→ **Instructions for the task**
Filter the data for lines with the word "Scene", then copy every line so identified.

─── Supplied records ───

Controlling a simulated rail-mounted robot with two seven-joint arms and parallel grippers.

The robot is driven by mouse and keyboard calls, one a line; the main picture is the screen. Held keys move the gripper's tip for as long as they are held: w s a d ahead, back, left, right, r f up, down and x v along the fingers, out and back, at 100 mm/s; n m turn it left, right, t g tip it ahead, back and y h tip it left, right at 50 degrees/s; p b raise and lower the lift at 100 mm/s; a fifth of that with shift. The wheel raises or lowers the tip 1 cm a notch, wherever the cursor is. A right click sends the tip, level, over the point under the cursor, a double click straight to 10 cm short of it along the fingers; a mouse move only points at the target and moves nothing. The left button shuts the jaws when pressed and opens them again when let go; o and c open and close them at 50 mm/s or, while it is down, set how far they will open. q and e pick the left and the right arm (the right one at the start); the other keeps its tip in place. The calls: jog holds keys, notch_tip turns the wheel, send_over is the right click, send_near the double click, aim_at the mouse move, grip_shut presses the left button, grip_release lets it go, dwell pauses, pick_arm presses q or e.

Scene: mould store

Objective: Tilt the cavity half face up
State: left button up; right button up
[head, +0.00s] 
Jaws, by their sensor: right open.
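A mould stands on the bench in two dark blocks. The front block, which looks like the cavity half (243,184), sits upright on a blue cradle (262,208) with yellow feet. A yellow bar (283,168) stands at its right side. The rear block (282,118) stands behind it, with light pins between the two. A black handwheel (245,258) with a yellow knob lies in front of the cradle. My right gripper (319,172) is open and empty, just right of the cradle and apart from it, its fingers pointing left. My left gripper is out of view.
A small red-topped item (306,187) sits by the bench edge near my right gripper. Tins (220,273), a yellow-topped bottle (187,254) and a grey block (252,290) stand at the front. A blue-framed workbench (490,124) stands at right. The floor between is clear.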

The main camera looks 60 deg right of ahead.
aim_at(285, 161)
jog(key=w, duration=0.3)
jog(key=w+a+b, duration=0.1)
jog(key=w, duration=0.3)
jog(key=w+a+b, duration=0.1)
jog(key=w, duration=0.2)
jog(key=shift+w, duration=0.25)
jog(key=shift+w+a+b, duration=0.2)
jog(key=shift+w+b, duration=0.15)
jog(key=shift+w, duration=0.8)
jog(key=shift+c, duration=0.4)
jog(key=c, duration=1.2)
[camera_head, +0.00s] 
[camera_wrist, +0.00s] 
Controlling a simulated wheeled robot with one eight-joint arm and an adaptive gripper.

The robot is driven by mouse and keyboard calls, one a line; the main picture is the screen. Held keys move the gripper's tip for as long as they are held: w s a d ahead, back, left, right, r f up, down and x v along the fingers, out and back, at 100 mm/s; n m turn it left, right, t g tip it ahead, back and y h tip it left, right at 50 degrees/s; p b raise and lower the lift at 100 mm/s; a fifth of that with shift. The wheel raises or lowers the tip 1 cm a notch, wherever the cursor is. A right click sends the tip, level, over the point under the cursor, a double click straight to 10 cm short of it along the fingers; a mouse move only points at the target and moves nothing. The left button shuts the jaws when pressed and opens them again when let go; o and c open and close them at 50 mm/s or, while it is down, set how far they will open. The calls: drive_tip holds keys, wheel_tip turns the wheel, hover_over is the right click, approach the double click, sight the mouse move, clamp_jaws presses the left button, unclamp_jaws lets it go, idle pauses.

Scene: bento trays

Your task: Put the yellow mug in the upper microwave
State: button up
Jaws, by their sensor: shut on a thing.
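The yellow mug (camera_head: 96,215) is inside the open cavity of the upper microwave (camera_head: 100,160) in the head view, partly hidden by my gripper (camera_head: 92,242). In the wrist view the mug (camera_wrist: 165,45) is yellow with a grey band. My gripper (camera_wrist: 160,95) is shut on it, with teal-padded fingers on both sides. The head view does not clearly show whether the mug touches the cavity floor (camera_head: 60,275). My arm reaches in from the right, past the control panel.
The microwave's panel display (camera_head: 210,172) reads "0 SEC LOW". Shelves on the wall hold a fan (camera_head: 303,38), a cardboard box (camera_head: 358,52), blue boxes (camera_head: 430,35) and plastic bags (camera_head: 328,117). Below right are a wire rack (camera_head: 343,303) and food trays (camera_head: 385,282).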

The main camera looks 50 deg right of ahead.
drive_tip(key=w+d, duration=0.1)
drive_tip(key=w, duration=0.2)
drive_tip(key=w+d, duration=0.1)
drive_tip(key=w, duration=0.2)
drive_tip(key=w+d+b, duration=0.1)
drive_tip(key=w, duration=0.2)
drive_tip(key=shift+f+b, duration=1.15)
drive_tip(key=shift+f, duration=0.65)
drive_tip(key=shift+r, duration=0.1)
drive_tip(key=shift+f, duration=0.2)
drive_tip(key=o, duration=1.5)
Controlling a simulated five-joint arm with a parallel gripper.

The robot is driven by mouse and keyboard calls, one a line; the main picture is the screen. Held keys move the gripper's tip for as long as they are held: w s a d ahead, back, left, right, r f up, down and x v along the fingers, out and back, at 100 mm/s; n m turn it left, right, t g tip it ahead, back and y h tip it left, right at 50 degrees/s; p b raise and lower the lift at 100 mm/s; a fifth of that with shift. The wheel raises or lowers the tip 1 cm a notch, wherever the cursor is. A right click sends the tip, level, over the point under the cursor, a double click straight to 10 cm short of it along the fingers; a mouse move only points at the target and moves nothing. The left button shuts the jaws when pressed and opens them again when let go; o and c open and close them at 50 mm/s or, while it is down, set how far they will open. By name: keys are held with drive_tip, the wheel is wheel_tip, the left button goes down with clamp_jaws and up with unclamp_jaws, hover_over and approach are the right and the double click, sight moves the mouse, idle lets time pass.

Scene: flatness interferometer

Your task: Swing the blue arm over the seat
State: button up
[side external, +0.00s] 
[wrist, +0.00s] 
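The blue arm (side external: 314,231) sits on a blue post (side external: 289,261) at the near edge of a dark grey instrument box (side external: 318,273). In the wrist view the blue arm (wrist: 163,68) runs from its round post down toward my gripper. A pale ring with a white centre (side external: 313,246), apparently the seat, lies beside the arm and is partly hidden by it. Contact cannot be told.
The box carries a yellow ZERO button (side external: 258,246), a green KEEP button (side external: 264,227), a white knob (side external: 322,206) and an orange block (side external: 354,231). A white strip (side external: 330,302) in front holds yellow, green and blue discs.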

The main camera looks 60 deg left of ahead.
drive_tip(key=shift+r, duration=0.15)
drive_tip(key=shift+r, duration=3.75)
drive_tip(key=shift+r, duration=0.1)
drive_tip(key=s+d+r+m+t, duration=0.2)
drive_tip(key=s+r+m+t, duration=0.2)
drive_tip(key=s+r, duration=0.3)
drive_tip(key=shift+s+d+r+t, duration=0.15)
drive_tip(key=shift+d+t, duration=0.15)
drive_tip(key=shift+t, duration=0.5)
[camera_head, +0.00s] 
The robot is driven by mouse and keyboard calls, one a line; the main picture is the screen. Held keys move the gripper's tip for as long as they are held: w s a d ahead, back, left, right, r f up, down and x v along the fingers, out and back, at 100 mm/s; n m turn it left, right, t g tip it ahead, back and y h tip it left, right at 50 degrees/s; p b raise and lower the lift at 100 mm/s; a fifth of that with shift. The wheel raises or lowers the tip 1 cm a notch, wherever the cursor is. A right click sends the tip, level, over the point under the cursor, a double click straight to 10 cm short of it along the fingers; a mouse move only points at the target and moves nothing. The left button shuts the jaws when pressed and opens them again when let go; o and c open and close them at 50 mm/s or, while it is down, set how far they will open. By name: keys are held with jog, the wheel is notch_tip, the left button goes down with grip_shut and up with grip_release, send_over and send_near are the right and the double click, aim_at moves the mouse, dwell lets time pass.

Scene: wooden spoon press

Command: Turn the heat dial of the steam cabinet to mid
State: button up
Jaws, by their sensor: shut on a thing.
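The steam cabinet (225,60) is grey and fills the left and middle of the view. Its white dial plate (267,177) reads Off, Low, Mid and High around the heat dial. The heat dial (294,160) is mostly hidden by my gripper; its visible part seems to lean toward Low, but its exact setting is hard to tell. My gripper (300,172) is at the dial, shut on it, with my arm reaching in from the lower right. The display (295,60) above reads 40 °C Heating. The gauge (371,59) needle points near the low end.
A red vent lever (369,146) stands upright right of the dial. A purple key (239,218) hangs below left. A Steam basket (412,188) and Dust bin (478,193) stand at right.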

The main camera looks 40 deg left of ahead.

───

→ **Complete output**
Scene: mould store
Scene: bento trays
Scene: flatness interferometer
Scene: wooden spoon press

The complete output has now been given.